Below is some material; transcribe all of it exactly.

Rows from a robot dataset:
────────────────
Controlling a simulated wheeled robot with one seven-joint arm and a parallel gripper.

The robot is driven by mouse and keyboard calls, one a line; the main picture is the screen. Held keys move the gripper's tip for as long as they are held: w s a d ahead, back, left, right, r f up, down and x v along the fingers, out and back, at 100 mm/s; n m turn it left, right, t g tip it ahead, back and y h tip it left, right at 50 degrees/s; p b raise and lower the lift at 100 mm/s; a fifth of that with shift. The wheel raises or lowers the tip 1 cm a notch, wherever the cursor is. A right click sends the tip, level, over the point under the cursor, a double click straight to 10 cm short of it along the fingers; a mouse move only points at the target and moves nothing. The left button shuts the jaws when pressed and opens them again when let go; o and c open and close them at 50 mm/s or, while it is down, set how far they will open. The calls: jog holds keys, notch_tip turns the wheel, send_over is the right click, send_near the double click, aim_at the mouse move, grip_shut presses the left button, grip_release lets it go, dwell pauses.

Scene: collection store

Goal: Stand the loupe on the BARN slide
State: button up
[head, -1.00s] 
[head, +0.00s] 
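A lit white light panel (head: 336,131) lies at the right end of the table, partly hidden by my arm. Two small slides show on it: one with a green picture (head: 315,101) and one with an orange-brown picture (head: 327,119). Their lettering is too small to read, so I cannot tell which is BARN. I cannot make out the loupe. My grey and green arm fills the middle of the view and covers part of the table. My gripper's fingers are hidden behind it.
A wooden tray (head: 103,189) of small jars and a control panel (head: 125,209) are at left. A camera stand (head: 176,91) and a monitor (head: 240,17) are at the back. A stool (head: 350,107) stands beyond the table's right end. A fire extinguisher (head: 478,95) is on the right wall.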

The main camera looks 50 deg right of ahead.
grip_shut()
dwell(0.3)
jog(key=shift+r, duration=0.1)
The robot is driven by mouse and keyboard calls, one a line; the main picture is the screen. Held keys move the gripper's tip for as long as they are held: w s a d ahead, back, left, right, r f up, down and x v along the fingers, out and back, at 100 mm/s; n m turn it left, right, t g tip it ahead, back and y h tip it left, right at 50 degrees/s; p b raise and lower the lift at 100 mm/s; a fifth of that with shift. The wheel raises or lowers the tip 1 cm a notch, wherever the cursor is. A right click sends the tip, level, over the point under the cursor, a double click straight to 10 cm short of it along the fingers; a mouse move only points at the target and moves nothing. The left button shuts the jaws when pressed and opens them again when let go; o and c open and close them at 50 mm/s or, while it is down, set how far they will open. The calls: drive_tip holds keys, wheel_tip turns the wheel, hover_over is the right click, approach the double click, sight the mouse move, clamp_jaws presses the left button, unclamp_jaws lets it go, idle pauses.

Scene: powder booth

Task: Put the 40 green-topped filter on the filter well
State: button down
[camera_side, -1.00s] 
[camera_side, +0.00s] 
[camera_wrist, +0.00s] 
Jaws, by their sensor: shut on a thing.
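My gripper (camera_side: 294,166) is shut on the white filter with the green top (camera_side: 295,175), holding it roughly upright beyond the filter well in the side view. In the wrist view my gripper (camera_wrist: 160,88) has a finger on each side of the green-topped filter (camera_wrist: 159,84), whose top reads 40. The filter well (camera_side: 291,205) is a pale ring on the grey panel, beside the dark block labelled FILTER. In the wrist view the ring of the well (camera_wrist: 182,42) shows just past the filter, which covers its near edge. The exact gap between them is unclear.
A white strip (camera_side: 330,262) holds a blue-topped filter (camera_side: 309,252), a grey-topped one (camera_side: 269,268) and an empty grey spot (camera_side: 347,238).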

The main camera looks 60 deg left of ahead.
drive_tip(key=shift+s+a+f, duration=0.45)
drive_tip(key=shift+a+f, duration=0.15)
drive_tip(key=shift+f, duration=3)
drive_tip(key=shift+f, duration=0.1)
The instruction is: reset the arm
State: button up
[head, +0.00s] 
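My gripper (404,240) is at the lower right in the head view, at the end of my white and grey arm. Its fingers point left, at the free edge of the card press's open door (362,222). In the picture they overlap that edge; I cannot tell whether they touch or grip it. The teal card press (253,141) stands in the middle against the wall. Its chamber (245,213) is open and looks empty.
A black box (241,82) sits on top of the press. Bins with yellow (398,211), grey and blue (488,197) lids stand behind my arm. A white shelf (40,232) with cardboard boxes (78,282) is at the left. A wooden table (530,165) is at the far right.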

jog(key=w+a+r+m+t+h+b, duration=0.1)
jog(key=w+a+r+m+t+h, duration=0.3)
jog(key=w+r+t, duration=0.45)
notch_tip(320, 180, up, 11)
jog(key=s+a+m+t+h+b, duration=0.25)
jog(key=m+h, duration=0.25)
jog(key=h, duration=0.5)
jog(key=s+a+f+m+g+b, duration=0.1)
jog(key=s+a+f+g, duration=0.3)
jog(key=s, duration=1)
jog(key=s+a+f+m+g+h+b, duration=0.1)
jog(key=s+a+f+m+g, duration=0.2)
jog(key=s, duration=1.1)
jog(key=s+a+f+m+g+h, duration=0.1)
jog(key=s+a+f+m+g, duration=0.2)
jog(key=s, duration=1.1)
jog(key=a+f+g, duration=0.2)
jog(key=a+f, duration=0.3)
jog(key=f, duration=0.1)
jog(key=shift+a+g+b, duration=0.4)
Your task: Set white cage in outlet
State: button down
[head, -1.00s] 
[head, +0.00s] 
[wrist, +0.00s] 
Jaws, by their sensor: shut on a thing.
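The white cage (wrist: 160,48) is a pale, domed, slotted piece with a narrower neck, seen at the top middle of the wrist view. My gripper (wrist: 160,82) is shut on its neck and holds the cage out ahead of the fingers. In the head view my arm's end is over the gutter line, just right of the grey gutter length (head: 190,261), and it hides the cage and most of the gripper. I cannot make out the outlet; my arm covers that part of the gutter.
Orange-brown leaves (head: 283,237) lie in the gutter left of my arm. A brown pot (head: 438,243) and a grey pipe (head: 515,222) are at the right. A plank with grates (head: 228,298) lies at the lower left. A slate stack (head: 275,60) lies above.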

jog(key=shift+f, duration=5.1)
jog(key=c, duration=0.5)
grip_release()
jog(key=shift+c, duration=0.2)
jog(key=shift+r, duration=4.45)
────────────────
**FINISHED EXERCISE**:
Controlling a simulated wheeled robot with one seven-joint arm and a parallel gripper.

The robot is driven by mouse and keyboard calls, one a line; the main picture is the screen. Held keys move the gripper's tip for as long as they are held: w s a d ahead, back, left, right, r f up, down and x v along the fingers, out and back, at 100 mm/s; n m turn it left, right, t g tip it ahead, back and y h tip it left, right at 50 degrees/s; p b raise and lower the lift at 100 mm/s; a fifth of that with shift. The wheel raises or lowers the tip 1 cm a notch, wherever the cursor is. A right click sends the tip, level, over the point under the cursor, a double click straight to 10 cm short of it along the fingers; a mouse move only points at the target and moves nothing. The left button shuts the jaws when pressed and opens them again when let go; o and c open and close them at 50 mm/s or, while it is down, set how far they will open. The calls: jog holds keys, notch_tip turns the wheel, send_over is the right click, send_near the double click, aim_at the mouse move, grip_shut presses the left button, grip_release lets it go, dwell pauses.

Scene: collection store

Goal: Stand the loupe on the BARN slide
State: button up
[head, -1.00s] 
[head, +0.00s] 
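A lit white light panel (head: 336,131) lies at the right end of the table, partly hidden by my arm. Two small slides show on it: one with a green picture (head: 315,101) and one with an orange-brown picture (head: 327,119). Their lettering is too small to read, so I cannot tell which is BARN. I cannot make out the loupe. My grey and green arm fills the middle of the view and covers part of the table. My gripper's fingers are hidden behind it.
A wooden tray (head: 103,189) of small jars and a control panel (head: 125,209) are at left. A camera stand (head: 176,91) and a monitor (head: 240,17) are at the back. A stool (head: 350,107) stands beyond the table's right end. A fire extinguisher (head: 478,95) is on the right wall.

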The main camera looks 50 deg right of ahead.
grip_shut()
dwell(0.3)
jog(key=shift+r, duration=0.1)
The robot is driven by mouse and keyboard calls, one a line; the main picture is the screen. Held keys move the gripper's tip for as long as they are held: w s a d ahead, back, left, right, r f up, down and x v along the fingers, out and back, at 100 mm/s; n m turn it left, right, t g tip it ahead, back and y h tip it left, right at 50 degrees/s; p b raise and lower the lift at 100 mm/s; a fifth of that with shift. The wheel raises or lowers the tip 1 cm a notch, wherever the cursor is. A right click sends the tip, level, over the point under the cursor, a double click straight to 10 cm short of it along the fingers; a mouse move only points at the target and moves nothing. The left button shuts the jaws when pressed and opens them again when let go; o and c open and close them at 50 mm/s or, while it is down, set how far they will open. The calls: drive_tip holds keys, wheel_tip turns the wheel, hover_over is the right click, approach the double click, sight the mouse move, clamp_jaws presses the left button, unclamp_jaws lets it go, idle pauses.

Scene: powder booth

Task: Put the 40 green-topped filter on the filter well
State: button down
[camera_side, -1.00s] 
[camera_side, +0.00s] 
[camera_wrist, +0.00s] 
Jaws, by their sensor: shut on a thing.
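My gripper (camera_side: 294,166) is shut on the white filter with the green top (camera_side: 295,175), holding it roughly upright beyond the filter well in the side view. In the wrist view my gripper (camera_wrist: 160,88) has a finger on each side of the green-topped filter (camera_wrist: 159,84), whose top reads 40. The filter well (camera_side: 291,205) is a pale ring on the grey panel, beside the dark block labelled FILTER. In the wrist view the ring of the well (camera_wrist: 182,42) shows just past the filter, which covers its near edge. The exact gap between them is unclear.
A white strip (camera_side: 330,262) holds a blue-topped filter (camera_side: 309,252), a grey-topped one (camera_side: 269,268) and an empty grey spot (camera_side: 347,238).

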The main camera looks 60 deg left of ahead.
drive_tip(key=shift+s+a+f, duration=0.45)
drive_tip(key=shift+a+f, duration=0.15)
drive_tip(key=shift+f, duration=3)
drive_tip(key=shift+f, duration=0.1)
The instruction is: reset the arm
State: button up
[head, +0.00s] 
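My gripper (404,240) is at the lower right in the head view, at the end of my white and grey arm. Its fingers point left, at the free edge of the card press's open door (362,222). In the picture they overlap that edge; I cannot tell whether they touch or grip it. The teal card press (253,141) stands in the middle against the wall. Its chamber (245,213) is open and looks empty.
A black box (241,82) sits on top of the press. Bins with yellow (398,211), grey and blue (488,197) lids stand behind my arm. A white shelf (40,232) with cardboard boxes (78,282) is at the left. A wooden table (530,165) is at the far right.

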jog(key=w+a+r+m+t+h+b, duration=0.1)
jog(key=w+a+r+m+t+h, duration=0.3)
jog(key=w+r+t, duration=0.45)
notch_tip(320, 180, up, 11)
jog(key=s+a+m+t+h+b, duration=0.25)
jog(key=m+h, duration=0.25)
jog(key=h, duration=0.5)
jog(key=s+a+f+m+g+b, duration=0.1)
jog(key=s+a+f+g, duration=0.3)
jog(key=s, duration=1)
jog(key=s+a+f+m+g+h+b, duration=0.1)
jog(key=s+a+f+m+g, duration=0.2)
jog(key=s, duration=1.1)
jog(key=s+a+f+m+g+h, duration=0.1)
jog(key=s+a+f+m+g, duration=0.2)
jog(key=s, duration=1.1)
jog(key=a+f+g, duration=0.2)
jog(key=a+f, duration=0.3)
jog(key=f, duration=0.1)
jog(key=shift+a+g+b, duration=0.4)
Your task: Set white cage in outlet
State: button down
[head, -1.00s] 
[head, +0.00s] 
[wrist, +0.00s] 
Jaws, by their sensor: shut on a thing.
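The white cage (wrist: 160,48) is a pale, domed, slotted piece with a narrower neck, seen at the top middle of the wrist view. My gripper (wrist: 160,82) is shut on its neck and holds the cage out ahead of the fingers. In the head view my arm's end is over the gutter line, just right of the grey gutter length (head: 190,261), and it hides the cage and most of the gripper. I cannot make out the outlet; my arm covers that part of the gutter.
Orange-brown leaves (head: 283,237) lie in the gutter left of my arm. A brown pot (head: 438,243) and a grey pipe (head: 515,222) are at the right. A plank with grates (head: 228,298) lies at the lower left. A slate stack (head: 275,60) lies above.

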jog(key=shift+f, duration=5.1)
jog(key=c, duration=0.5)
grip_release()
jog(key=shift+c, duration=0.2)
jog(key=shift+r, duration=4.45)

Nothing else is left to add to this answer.